2. The method of claim 1, further comprising a step of removing a
silicon compound on the anti-reflecting layer using a CHF-based
etch gas before performing the O2 plasma ashing.
3. The method of claim 1, wherein a pattern of the anti-reflecting
layer and a pattern of the organic mask layer have a narrower line
width than the photoresist pattern, and the pattern of the
anti-reflecting layer and the pattern of the organic mask layer are
formed by etching the pattern of the anti-reflecting layer and the
pattern of the organic mask layer from a lateral direction.
4. The method of claim 1, wherein the oxide glass is removed when
etching the inorganic hard mask layer.
5. A method of forming a semiconductor pattern comprising the steps
of: forming a gate insulating layer, a gate conductive layer, and
an inorganic hard mask layer on a substrate where an active region
vertically extended is formed; forming a planarized organic mask
layer and an anti-reflecting layer on the inorganic hard mask
layer; forming a photoresist pattern containing silicon on the
anti-reflecting layer; performing an O.sub.2 plasma ashing to
convert an exposed surface of the photoresist pattern into an oxide
glass and to dry etch the anti-reflecting layer and the organic
mask layer; patterning the inorganic hard mask layer to form a hard
mask pattern using the photoresist pattern containing silicon, the
anti-reflecting layer, and the organic mask layer as an etch mask;
removing the photoresist pattern, the anti-reflecting layer, and
the organic mask layer; etching the gate conductive layer to form a
gate pattern using the hard mask pattern as an etch mask; and
removing the hard mask pattern.
6. The method of claim 5, further comprising a step of removing a
silicon-contained layer on the anti-reflecting layer using a
CHF-based etch gas.
7. The method of claim 6, wherein removing the silicon-contained
layer on the anti-reflecting layer and performing the O.sub.2
plasma ashing are performed in-situ.
8. The method of claim 8, wherein a pattern of the anti-reflecting
layer and a pattern of the organic mask layer have a narrower line
width than the photoresist pattern and, the pattern of the
anti-reflecting layer and the pattern of the organic mask layer are
formed by etching the pattern of the anti-reflecting layer and the
pattern of the organic mask layer from a lateral direction.

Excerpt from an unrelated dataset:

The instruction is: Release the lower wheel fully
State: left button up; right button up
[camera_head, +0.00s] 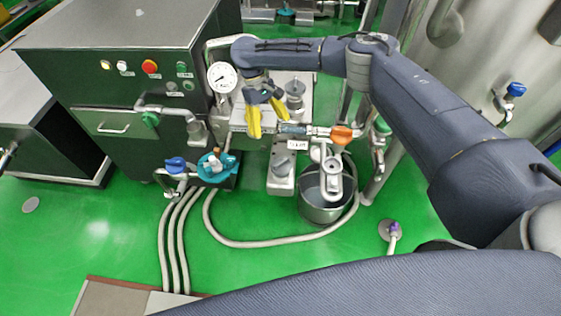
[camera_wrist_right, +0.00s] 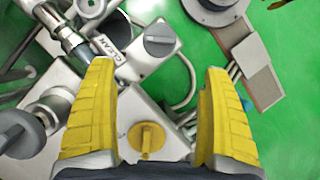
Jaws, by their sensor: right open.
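My right gripper (camera_head: 268,125) is open, with its yellow fingers pointing down over the grey machine block. In the right wrist view the open fingers of my right gripper (camera_wrist_right: 159,70) spread on either side of a yellow wheel-like knob (camera_wrist_right: 147,139), with a gap on both sides. That knob is hidden in the head view. A grey knob (camera_wrist_right: 159,40) sits on a box further along; it also shows in the head view (camera_head: 282,166). A dark round handwheel (camera_wrist_right: 18,132) is at the wrist view's left edge. I cannot tell for certain which is the lower wheel. My left gripper is out of view.
A pressure gauge (camera_head: 222,77) stands left of the gripper. An orange valve handle (camera_head: 341,135) is on a pipe to the right. A steel bucket (camera_head: 322,211) stands below it. Hoses (camera_head: 245,243) run across the open green floor. A dark cabinet (camera_head: 130,70) is at left.

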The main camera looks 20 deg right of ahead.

9. The method of claim 5, wherein the O.sub.2 plasma ashing
comprises an HBr plasma.
Description
CROSS-REFERENCE TO RELATED APPLICATION
[0001] This application claims priority to Korean Patent
Application No. 2004-45052, filed on Jun. 17, 2004, the disclosure
of which is herein incorporated by reference in its entirety.
TECHNICAL FIELD
[0002] This disclosure relates to methods of fabricating
semiconductor devices, and more particularly to methods of forming
semiconductor patterns.
BACKGROUND
[0003] In general, methods for forming semiconductor devices
utilize photolithography methods during various stages of device
fabrication. Photolithography generally includes forming a
photoresist layer on a lower layer, forming a photoresist pattern
by photolithography and etching processes, and patterning the lower
layer using the photoresist pattern as an etch mask.

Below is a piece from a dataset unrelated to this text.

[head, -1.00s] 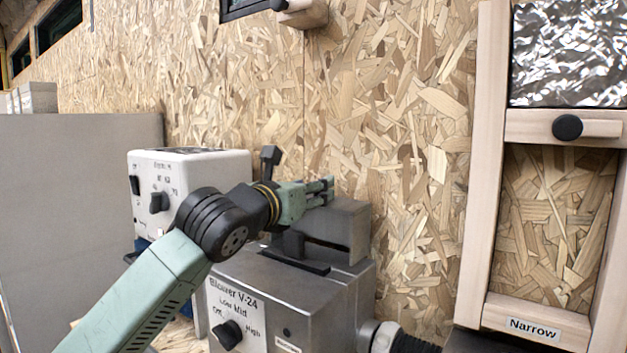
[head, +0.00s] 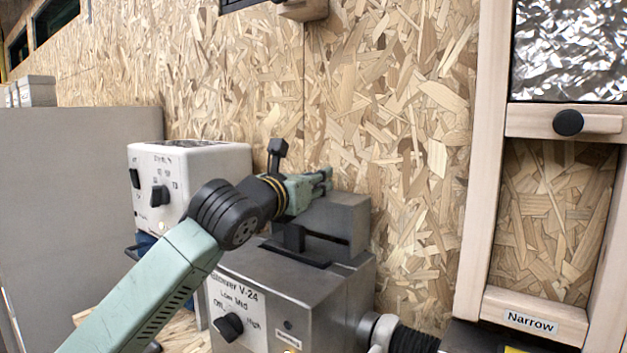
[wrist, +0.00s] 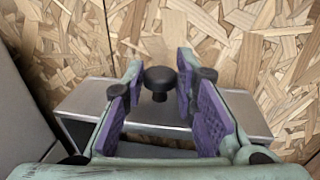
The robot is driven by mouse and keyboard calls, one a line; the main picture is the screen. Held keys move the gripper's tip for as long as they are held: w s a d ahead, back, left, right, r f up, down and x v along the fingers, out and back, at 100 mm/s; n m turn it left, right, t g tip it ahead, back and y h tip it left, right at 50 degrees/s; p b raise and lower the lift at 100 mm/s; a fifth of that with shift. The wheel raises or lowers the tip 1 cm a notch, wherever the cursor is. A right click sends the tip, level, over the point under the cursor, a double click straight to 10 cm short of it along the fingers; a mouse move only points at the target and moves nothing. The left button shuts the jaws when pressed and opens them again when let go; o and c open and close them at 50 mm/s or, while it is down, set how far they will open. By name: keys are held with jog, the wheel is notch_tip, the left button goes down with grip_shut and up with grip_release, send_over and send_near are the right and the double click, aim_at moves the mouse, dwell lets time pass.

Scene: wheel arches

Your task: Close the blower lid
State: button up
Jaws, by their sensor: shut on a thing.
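The blower (head: 310,305) is a grey metal box with a control panel marked "Blower V-24" in the head view. Its lid (head: 345,215) is a grey metal cover at the top rear, with a dark gap below its front edge, so it stands raised. The lid also shows in the wrist view (wrist: 245,115). A black knob (wrist: 159,80) stands between my fingertips there. My gripper (head: 328,178) is over the top of the lid, its purple-padded fingers on either side of the knob in the wrist view (wrist: 160,75). The head view hides the knob.
A white control box (head: 190,185) stands left of the blower. A chipboard wall (head: 400,130) is close behind. A black hose (head: 415,340) leaves the blower's right side. A wooden frame labelled "Narrow" (head: 530,322) stands at the right, and a grey panel (head: 80,200) at the left.

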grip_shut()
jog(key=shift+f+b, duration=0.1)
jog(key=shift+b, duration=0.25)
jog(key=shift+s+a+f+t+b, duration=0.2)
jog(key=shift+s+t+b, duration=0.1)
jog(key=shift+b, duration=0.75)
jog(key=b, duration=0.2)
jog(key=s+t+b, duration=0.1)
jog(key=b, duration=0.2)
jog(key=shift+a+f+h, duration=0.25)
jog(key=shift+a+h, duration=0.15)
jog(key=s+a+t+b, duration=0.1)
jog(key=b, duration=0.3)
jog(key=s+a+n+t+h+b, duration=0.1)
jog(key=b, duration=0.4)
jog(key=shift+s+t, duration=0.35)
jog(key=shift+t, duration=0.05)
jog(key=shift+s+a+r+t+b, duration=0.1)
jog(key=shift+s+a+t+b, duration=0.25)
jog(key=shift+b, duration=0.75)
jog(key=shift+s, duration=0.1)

[0004] Conventionally, an anti-reflecting layer may be formed
before forming a photoresist layer to prevent reflection of an
exposure-beam. The anti-reflecting layer does not have a
photosensitivity characteristic and is formed of an organic
material like a photoresist layer. A wavelength of the exposure
beam becomes shorter as integration of devices increases. Thus, a
thin photoresist layer receiving the short wavelength is desirable.
To provide sufficient etching tolerance in etching the lower layer,
a hard mask layer is formed on the lower layer. Then, the hard mask
layer is patterned to form a hard mask pattern. Then, the lower
layer is etched using the hard mask pattern as an etch mask.
[0005] To reduce the size of transistors while securing current
capacity of the transistor, 3-dimensional transistors or
multi-channel structure transistors have been developed.
[0006] FIGS. 1A to 1E illustrate a method for fabricating the
transistor having a multi-channel structure by a conventional
pattern formation method. With reference to FIG. 1A, a
semiconductor substrate 10 is patterned to form an active region
10a, which is vertically extended. A gate insulating layer 11, a
gate conductive layer 12, a hard mask layer 14, and an
anti-reflection layer 18 are sequentially formed on the
semiconductor substrate 10 where the active region 10a is formed. A
photoresist pattern 20p is formed on the anti-reflecting layer 18.
As shown in FIG. 1A, the gate conductive layer 12 and the hard mask
layer 14 are not flat, and the anti-reflecting layer 18 is formed
on non-flat surface of the hard mask layer 14. Then, the
anti-reflecting layer 18 is planarized. In general, silicon
oxynitride can be used as the hard mask layer 14, and an organic
layer having no photosensitivity can be used as the anti-reflecting
layer 18.
[0007] With reference to FIGS. 1A and 1B, the anti-reflecting layer
18 is etched using the photoresist pattern 20p as an etch mask to
form an anti-reflecting pattern 18p. The anti-reflecting layer 18
formed between the active regions 10a is thicker than
anti-reflecting layer 18 formed on an upper portion of the active
regions 10a. To remove the anti-reflecting layer 18 between the
active regions 10a, an over-etching is performed. As a result, as
shown in FIG. 1B, the photoresist pattern 20p is damaged so that a
poor pattern such as the reduction of the thickness and width of
the photoresist pattern 20p is created. Etching damage also occurs
to the hard mask layer 14 over the active regions 10a.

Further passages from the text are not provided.